[Data from robot episodes]
╔══

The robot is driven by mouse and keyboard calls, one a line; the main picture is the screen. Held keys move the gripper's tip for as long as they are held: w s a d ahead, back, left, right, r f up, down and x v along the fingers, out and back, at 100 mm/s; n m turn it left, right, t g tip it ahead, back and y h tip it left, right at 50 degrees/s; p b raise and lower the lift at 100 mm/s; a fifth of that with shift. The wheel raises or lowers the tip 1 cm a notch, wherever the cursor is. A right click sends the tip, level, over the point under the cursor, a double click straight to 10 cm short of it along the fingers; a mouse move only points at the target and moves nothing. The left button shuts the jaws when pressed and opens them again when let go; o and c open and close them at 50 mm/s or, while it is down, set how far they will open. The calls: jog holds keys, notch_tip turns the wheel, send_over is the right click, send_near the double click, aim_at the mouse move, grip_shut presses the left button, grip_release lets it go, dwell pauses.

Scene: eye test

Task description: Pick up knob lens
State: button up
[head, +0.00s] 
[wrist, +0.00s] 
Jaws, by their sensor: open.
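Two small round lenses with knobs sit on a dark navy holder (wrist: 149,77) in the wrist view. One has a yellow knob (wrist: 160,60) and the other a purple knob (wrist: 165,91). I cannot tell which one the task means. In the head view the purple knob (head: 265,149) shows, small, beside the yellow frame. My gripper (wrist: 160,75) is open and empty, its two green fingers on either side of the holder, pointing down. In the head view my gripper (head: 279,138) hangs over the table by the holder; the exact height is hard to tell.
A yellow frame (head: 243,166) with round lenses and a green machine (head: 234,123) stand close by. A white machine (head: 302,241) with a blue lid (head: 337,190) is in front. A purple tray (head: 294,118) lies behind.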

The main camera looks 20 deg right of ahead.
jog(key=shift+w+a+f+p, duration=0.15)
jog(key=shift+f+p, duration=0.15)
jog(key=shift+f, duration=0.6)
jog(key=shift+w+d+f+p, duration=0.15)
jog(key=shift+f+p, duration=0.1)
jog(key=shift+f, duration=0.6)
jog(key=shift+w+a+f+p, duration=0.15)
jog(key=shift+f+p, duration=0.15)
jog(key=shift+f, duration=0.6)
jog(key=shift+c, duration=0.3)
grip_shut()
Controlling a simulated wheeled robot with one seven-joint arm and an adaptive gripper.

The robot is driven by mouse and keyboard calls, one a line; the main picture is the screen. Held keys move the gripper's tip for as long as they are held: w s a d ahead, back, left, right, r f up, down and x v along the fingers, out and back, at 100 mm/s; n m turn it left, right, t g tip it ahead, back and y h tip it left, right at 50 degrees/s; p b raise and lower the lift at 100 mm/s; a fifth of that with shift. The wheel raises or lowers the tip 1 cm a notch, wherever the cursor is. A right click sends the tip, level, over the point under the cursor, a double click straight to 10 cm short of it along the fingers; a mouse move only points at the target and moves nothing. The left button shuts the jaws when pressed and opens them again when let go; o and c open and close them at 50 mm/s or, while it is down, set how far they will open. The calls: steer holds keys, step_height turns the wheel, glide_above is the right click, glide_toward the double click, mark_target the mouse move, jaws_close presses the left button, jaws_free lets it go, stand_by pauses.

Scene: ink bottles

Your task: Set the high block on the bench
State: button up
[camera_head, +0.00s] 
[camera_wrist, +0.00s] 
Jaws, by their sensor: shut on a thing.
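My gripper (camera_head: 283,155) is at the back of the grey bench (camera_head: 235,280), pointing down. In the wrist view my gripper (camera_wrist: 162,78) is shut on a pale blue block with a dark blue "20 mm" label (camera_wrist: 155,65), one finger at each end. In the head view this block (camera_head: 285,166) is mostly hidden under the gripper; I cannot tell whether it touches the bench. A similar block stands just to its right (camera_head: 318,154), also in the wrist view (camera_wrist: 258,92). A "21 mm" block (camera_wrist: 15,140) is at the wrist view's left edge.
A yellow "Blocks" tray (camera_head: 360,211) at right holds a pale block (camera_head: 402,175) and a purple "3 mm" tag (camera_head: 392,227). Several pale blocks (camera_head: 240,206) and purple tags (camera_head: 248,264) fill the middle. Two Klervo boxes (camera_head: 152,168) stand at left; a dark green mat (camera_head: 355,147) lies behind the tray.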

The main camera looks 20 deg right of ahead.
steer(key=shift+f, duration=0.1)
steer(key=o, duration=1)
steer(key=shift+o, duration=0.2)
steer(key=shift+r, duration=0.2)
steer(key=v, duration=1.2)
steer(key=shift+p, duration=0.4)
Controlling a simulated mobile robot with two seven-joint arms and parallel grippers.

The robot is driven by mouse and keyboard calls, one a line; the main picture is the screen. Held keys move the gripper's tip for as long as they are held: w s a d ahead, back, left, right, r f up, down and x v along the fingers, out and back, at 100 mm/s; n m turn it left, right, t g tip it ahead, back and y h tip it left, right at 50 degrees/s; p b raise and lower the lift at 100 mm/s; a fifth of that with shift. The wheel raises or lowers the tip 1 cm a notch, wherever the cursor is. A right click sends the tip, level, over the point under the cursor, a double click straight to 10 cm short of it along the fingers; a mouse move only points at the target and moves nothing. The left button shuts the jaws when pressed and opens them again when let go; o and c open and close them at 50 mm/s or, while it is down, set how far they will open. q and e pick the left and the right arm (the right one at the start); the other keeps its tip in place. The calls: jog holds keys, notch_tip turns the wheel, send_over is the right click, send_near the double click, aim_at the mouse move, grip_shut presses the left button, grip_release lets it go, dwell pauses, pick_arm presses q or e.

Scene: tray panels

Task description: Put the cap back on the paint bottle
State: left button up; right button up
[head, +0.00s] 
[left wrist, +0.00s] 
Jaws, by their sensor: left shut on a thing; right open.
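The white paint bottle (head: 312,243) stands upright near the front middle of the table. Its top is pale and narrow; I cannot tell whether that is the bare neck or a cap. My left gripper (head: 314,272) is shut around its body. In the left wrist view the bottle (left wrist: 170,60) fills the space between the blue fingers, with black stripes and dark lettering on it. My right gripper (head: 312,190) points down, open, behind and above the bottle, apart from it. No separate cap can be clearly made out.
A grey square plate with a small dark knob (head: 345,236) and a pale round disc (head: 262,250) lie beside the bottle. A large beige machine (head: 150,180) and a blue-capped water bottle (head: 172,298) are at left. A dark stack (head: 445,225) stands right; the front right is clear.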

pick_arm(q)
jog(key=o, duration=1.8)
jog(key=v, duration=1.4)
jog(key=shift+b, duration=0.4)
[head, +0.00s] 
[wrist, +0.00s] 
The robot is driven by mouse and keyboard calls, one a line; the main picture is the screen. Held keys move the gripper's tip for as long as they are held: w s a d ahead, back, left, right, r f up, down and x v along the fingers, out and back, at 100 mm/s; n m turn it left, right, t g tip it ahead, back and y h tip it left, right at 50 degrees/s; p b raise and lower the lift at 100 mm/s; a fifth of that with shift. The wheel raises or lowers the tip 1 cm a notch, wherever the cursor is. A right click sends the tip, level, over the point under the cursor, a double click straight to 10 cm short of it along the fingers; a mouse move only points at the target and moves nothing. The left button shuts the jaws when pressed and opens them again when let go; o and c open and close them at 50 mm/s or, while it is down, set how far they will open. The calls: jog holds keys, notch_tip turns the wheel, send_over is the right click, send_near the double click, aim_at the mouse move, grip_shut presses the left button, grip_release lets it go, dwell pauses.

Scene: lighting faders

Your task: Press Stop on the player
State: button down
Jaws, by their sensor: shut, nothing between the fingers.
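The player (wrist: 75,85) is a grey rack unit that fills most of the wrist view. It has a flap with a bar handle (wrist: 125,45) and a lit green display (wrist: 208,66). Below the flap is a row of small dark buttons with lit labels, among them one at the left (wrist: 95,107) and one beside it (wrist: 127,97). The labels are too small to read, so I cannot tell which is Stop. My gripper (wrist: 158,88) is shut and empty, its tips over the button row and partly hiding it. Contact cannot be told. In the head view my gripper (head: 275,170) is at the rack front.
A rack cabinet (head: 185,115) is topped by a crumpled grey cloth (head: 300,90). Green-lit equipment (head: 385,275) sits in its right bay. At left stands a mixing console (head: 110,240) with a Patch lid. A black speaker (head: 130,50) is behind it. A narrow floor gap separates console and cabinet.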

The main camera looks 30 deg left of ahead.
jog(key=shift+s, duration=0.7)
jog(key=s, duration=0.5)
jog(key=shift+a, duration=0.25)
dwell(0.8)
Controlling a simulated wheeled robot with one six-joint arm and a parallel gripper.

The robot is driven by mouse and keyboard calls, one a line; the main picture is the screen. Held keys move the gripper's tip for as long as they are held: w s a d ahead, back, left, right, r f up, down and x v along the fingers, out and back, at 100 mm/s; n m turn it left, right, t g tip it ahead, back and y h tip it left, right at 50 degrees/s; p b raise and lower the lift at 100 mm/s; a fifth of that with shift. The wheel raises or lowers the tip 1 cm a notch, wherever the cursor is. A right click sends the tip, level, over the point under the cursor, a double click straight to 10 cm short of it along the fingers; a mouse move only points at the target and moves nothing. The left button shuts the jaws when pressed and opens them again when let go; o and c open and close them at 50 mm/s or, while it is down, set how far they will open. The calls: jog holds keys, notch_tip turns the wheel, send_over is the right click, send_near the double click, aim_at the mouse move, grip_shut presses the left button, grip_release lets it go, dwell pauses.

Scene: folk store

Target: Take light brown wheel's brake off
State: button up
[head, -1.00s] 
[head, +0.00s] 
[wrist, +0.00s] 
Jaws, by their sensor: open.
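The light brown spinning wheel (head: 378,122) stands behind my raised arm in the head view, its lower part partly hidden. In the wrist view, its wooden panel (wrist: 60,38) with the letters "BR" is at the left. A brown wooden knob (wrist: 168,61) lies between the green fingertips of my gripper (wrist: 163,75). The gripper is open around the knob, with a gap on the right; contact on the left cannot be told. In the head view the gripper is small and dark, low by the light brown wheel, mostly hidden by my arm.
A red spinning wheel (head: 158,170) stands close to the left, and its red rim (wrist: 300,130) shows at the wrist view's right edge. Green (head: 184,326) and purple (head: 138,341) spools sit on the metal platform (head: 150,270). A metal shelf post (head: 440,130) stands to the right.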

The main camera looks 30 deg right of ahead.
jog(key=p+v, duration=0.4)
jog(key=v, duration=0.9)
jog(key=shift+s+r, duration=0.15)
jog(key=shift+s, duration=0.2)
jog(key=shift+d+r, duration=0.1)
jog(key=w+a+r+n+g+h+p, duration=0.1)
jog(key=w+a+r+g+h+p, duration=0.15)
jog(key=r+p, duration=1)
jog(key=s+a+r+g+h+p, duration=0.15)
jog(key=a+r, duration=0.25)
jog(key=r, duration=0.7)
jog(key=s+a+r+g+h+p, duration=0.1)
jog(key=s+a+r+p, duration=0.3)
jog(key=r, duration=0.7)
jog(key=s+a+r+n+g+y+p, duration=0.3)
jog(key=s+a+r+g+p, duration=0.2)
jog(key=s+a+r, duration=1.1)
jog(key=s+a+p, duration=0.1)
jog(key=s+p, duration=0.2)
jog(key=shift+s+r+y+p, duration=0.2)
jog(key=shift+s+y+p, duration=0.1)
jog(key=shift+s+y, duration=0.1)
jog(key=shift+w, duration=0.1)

╚══

> What you are asked to do: Nothing but the lines from the one with "Scene: ink bottles" to the one with "[camera_wrist, +0.00s]" should be echoed, both of them included, exactly as written.

> Solution to this task:
Scene: ink bottles

Your task: Set the high block on the bench
State: button up
[camera_head, +0.00s] 
[camera_wrist, +0.00s] 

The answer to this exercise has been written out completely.